Modelling and Food Security
The main approaches used to model future food production are either economic or agronomic. Economic modelling uses demand and supply relationships which assume that an increase in price of a commodity will lead to an increase in production either through technology improvements or additional farmland. This approach is used to confidently predict that Australia will double food production by 2050 despite climate change and despite absolute restrictions to the supplies of water and arable land.
Agronomic modelling uses inputs from climate trends and the specific requirements of individual agricultural products. Rice fails to produce grain if temperatures exceed 36 degrees centigrade during flowering and wheat is similarly affected by temperatures over 34 degrees. Agronomic modelling takes into account many physical factors and predicts a considerable decline of food production in a warming world.
Economic modelling projects what might be produced as though money can substitute for finite resources. Agronomic modelling projects what can be produced provided that rates of resource depletion are governed only by production needs.
Both modelling systems fail to grapple with impacts on the individual units of production ie farms. Farming is a risky business. Narrow margins and increasing climate variability mean that losses in poor seasons are often much larger than profits in good seasons. Debt is the enemy of the farmer and is exacerbated by high capital costs for machinery and infrastructure. To be a farmer is to be a gambler but climatic and social trends lengthen the odds.
The average age of farmers in Australia is 56 years old with an average debt around $1m per farm and this is not ideal when you are close to retirement. Debt is not only a barrier to adopting new technology but younger generations are unwilling to take on even larger debts to buy out the older generation. The result is a growing wave of corporatisation of farm enterprises. Corporate entities are able to run multiple farms in different climatic zones and so spread risk. Unfortunately corporate entities supplant the farm as the primary focus of preservation. By prioritising cash flows companies run down natural resources that do not appear on the balance sheet.
The corporate trend in agriculture is also felt in poorer countries where subsistence farmers are contracted to produce cash crops though the outcome is usually disastrous in terms of deforestation, erosion, depletion of aquifers and increasing soil salinity.

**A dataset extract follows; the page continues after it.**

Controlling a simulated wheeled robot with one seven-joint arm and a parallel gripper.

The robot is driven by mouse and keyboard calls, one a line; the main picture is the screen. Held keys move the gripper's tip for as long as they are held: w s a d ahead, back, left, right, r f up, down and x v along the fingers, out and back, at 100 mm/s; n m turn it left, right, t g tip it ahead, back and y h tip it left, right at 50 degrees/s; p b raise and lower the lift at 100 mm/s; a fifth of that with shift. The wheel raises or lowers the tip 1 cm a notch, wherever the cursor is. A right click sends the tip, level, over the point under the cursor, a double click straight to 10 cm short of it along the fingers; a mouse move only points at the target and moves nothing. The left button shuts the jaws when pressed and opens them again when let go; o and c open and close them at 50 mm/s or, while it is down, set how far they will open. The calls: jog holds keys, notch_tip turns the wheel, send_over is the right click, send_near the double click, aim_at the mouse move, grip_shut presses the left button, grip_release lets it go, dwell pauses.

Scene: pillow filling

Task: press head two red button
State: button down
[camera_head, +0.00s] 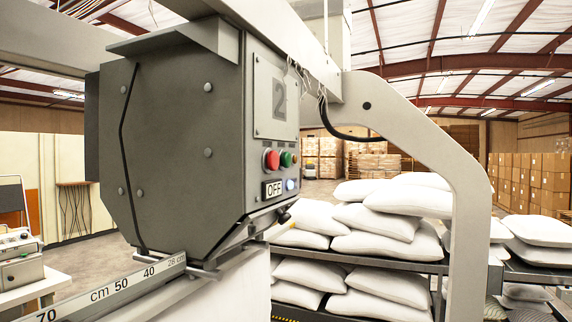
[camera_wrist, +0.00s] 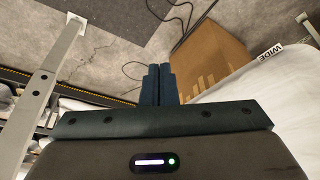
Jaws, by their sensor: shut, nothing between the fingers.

Food security is not about maximising short term production or profit but about ensuring long term reliable supply in the face of changing climate. Current modelling methods ignore how climate change drives corporatisation in agriculture which in turn is a major factor undermining long term food security. Intervention in the market is necessary to create positive incentives to preserve food producing resources. The alternative is increasingly volatile food markets and declining global production.
The Murray-Darling water market is an example of a mechanism intended to preserve a key resource but unfortunately this type of intervention can lead to perverse outcomes. High efficiency water use requires power for pumping. Currently, power prices are rising faster than water prices and the result is many farmers are reverting to low pressure flood irrigation that wastes water.
To avoid perverse outcomes, incentives are needed that adequately reward resource conservation rather than just shifting costs.
Food security is an issue grossly underestimated in rich countries like Australia. We would do well to remember that food is a commodity that goes to the highest bidder. Many countries are finding they may produce enough food but they are not the highest bidder. It is already a cruel reality that your next meal of rice is possible only because someone else went hungry. Australians should not assume that we will always be at the head of the queue.
Countries that have absolute food shortages are faced with soaring prices and political instability. It is no accident that the wars, rebellions and terrorist campaigns in the world today are mostly in countries with insufficient food resources. These countries may be distant but Australia is not immune to the impacts on global markets and politics.
If modelling is to be of value in policy design it can neither be too economically simplistic nor too technically focused, since both approaches do not include the dynamics of natural resources and social trends. It is not necessary to absolutely quantify the later two factors. Instead it is only essential that policy incorporates adequate incentives to align environmental and social trends with long term food production. An example would be stewardship payments supporting sustainable land management and water use efficiency. Of course incentives have costs but then after all we cannot eat money.